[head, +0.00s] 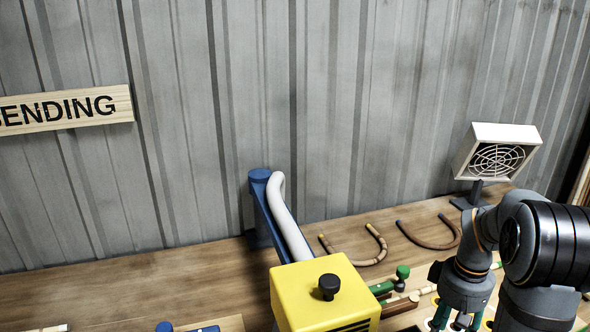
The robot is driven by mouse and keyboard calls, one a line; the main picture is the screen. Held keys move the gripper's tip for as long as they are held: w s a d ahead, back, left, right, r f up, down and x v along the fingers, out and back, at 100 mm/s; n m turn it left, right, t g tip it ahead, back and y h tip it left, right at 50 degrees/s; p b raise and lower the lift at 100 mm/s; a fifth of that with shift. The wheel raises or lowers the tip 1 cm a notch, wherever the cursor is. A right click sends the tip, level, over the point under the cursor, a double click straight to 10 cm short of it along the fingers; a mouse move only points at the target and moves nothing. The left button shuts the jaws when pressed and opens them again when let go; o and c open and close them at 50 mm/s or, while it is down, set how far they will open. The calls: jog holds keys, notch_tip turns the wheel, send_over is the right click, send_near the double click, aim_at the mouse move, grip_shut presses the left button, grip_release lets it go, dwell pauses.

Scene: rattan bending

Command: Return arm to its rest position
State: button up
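My arm comes in at the lower right, with its grey and black links bent over the bench (190,285). My gripper (458,321) points down at the bottom edge of the head view, right of the yellow machine box (325,290). Its green-tipped fingers are partly cut off by the frame edge. I cannot tell whether they are open or shut, or whether they hold anything. Cane pieces and green-ended parts lie close to the left of the gripper.
A blue arm with a white tube (287,220) rises behind the yellow box. Curved rattan pieces (370,259) (430,243) lie on the bench toward the wall. A white fan (497,152) stands at the back right. The left part of the bench is mostly clear.

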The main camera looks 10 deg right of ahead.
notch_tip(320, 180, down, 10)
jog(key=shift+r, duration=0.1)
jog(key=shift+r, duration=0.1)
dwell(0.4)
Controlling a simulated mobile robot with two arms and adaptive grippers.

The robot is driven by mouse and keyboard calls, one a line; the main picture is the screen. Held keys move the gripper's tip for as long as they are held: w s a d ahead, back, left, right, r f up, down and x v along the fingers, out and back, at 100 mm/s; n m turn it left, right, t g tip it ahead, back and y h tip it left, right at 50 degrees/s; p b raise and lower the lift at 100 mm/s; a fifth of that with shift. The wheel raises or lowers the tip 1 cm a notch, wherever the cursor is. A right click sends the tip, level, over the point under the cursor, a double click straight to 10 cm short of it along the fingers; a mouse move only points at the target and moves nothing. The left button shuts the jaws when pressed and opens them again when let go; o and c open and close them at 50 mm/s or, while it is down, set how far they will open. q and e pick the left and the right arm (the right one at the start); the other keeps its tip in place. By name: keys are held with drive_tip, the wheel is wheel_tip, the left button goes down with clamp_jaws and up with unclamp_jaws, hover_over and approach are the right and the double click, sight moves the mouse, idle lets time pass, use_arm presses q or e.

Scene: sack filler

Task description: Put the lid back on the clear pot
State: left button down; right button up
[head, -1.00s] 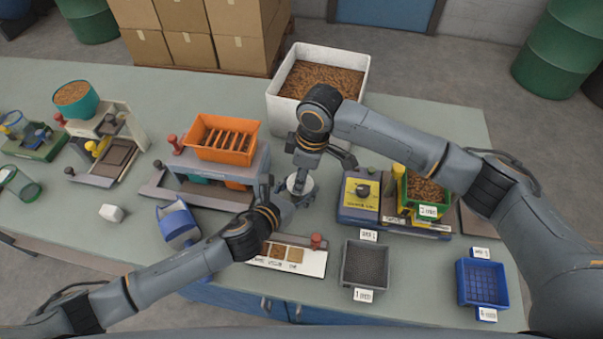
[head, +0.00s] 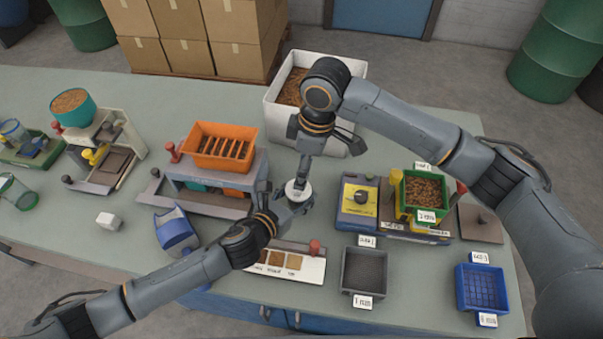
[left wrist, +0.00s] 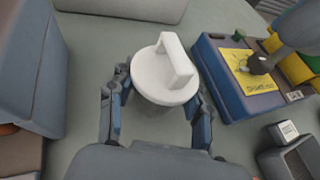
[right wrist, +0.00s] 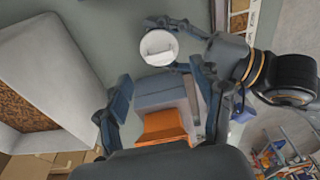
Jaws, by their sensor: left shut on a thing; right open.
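The lid also shows in the right wrist view (right wrist: 158,47). My right gripper (right wrist: 160,74) is open and empty, above and apart from the lid.
A blue machine with a yellow panel (head: 357,200) is to the right, an orange tray (head: 221,145) on a stand to the left. A grey tray (head: 364,272) and blue tray (head: 482,288) stand at the front right.

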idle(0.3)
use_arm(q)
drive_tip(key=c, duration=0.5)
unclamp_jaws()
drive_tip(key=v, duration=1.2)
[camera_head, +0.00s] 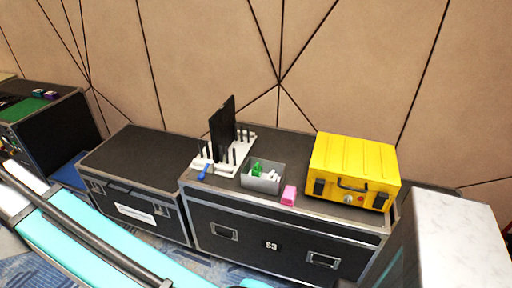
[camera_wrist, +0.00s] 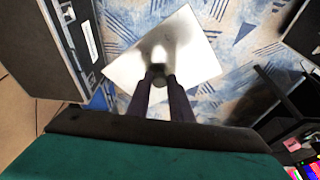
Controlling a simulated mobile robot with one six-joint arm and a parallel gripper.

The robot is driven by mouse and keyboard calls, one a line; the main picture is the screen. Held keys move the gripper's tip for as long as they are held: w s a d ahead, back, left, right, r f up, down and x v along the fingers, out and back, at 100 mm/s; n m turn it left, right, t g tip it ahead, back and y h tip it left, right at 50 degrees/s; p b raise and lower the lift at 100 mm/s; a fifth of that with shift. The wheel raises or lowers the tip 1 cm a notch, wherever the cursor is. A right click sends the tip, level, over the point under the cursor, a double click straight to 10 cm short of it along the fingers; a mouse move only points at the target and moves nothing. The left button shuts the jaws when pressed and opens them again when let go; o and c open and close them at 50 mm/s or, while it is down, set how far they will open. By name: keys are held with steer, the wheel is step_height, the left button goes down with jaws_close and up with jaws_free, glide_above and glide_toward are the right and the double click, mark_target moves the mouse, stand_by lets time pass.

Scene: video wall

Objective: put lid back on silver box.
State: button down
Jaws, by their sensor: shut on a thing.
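The silver box (camera_head: 261,183) is a small open grey box on the right-hand black flight case, with green and white items inside. In the wrist view my gripper (camera_wrist: 160,80) is shut on the dark knob of a flat, shiny silver square lid (camera_wrist: 125,68). The lid is held over the patterned blue carpet, away from the box. My gripper and the lid cannot be made out for certain in the head view.
The flight case (camera_head: 290,238) also bears a yellow case (camera_head: 355,165), a pink block (camera_head: 289,195), and a white rack (camera_head: 236,152) with dark pegs and an upright black panel. A blue-handled item (camera_head: 204,171) lies beside the rack. A pale-topped block (camera_head: 462,240) fills the lower right.

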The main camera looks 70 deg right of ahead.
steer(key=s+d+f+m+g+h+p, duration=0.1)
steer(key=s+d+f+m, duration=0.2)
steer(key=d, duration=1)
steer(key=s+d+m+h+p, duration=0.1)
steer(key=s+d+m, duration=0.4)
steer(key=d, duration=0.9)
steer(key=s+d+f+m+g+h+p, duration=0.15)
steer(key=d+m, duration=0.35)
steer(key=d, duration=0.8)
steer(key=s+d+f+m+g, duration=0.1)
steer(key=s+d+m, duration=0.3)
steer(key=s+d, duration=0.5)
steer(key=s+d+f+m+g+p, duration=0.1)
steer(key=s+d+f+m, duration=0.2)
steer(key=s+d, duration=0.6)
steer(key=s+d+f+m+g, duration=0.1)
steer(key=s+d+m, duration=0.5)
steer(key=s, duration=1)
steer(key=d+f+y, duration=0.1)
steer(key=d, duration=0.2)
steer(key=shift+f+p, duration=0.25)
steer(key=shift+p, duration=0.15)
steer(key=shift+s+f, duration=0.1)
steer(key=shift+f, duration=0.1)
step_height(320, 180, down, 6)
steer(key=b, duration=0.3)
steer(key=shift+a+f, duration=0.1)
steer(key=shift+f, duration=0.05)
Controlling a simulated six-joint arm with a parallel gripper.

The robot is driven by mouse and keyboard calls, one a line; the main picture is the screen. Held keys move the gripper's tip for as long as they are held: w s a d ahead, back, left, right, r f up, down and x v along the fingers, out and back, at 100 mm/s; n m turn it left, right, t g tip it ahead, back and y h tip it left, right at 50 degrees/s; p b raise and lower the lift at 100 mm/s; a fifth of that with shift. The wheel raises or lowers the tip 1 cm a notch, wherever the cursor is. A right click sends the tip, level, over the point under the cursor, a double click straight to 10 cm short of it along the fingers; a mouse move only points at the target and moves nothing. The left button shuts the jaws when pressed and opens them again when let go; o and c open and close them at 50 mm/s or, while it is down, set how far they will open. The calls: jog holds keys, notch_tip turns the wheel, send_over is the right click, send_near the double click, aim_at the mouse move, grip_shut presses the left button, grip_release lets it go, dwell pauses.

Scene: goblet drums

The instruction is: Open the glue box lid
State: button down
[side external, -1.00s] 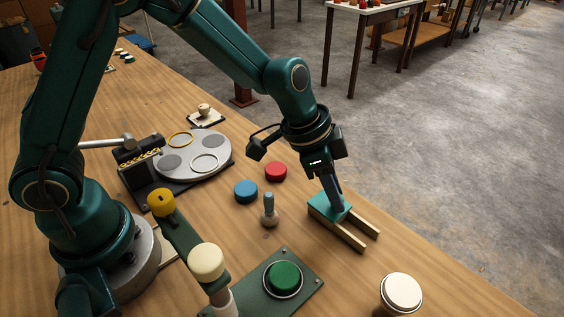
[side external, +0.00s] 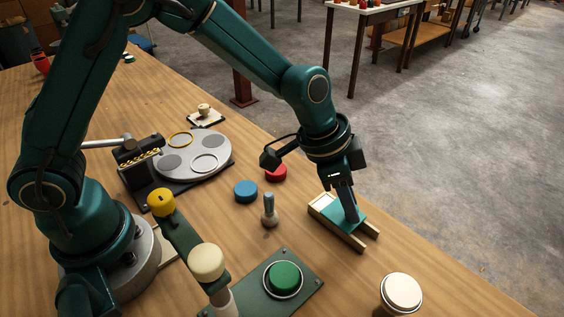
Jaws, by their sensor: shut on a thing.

----------------

- Requirements: Search the data for the string "mobile". List each line that has it.

- Result of this exercise:
Controlling a simulated mobile robot with two arms and adaptive grippers.
Controlling a simulated mobile robot with one six-joint arm and a parallel gripper.

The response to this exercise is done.